1942 Thailand declared war on the Allies.When war broke out in Europe in September 1939, Thailand declared its neutrality, much to the distress of France and England. Both European nations had colonies surrounding Thailand and hoped Thailand would support the Allied effort and prevent Japanese encroachment on their Pacific territory. But Thailand began moving in the opposite direction, creating a “friendship” with Japan and adding to its school textbooks a futuristic map of Thailand with a “Greater Thailand” encroaching on Chinese territory.

What I’d like to do is exclude references to Thailand from my search. But a search for “futuristic map” -Thailand won’t give me that. Instead, it gives me a completely new list, with all the results in a different order. So that promising result that I was thinking of going back to click on a minute ago in the old results list is not at a corresponding place in the new results list. Bummer.

What I really want is an option to cull the list I already have: Keep everything in my results list just the way it was a moment ago, but just don’t show me those entries which contain “Thailand”.

If I had something like this, I could start broad and gradually narrow down my search, while making use of my mental place memory to check back on interesting results I saw a few minutes ago.

I suppose I could write a program to do this for myself – get Google to give me a huge list of hits, and then do my own keyword filtering from that. But isn’t that the kind of thing my search engine should be doing for me?

Or am I asking for too much?

3 thoughts on “A searching question”

  1. Would it be good enough if adding negative terms didn’t change the order of the results all that much? It seems like a reasonable thing to desire in a search.

  2. It seems to be part of a related problem, that the more Google’s algorithm becomes complex, the less predictable it becomes. And to be used effectively as a tool, you need to be able to anticipate what effect your actions will have. For example, sometimes I get back results that say “this search word is only in pages that link to this page.” But if I can’t control what words I want to see on the page that comes up, I’m not controlling anything, really about the search. So I can’t narrow down my results with any confidence that what I expect will happen, really will happen.
    This may be a problem with AI in general in software.
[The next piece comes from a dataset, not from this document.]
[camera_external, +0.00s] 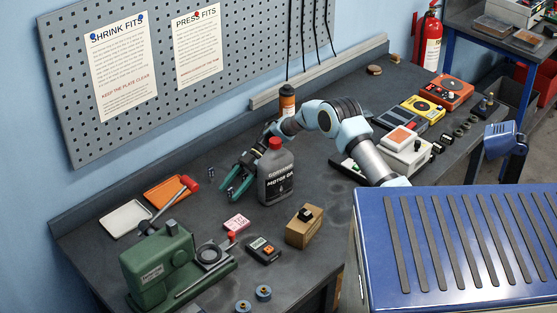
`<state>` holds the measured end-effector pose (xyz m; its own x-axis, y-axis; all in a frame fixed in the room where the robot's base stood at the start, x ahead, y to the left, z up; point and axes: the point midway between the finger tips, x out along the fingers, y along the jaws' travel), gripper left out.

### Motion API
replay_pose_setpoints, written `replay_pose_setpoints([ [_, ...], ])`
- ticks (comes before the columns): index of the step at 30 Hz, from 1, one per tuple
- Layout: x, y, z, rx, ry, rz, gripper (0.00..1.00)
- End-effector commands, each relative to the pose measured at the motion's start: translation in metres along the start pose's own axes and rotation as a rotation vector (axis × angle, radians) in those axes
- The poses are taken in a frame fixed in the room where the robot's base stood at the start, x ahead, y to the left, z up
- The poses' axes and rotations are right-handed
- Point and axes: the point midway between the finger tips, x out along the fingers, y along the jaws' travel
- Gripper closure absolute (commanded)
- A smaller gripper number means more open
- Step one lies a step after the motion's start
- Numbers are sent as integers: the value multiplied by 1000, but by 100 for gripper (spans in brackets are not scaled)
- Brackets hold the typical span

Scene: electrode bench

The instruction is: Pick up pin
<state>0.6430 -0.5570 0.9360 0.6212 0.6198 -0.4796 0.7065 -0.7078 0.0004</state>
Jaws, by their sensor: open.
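A small grey upright piece (211,172) stands on the dark bench, left of my gripper; it may be the pin, but it is too small to tell. My gripper (226,195), with green fingers, is open, low over the bench and pointing to the lower left. It is apart from the small grey piece in the picture. I see nothing between its fingers. The motor oil bottle (276,178) stands just right of the gripper and hides part of my wrist.
An orange tray (163,196), a white tray (125,219) and a red-headed mallet (189,183) lie to the left. A green press (160,264) stands at front left. A pink box (237,222), a meter (263,250) and a wooden block (300,235) are in front.

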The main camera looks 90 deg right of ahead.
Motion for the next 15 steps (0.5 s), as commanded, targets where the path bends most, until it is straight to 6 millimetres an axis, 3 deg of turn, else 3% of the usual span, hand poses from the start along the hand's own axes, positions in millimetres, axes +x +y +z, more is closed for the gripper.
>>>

For a lot of things we don’t want another moody, unpredictable person-like-thing in the way of getting our jobs done. We just want a more effective hammer.

  3. Ultimately, what I really like to have is a database-query-like front-end (e.g. SQL) + Google’s search engine back-end. This could be a very powerful and flexible combination (and would certainly incorporate your “-” operator).

    Thus, people already familiar with SQL could program as such, and for others they could perform the ordinary search term query (which ought to be easily implementable on top of SQL).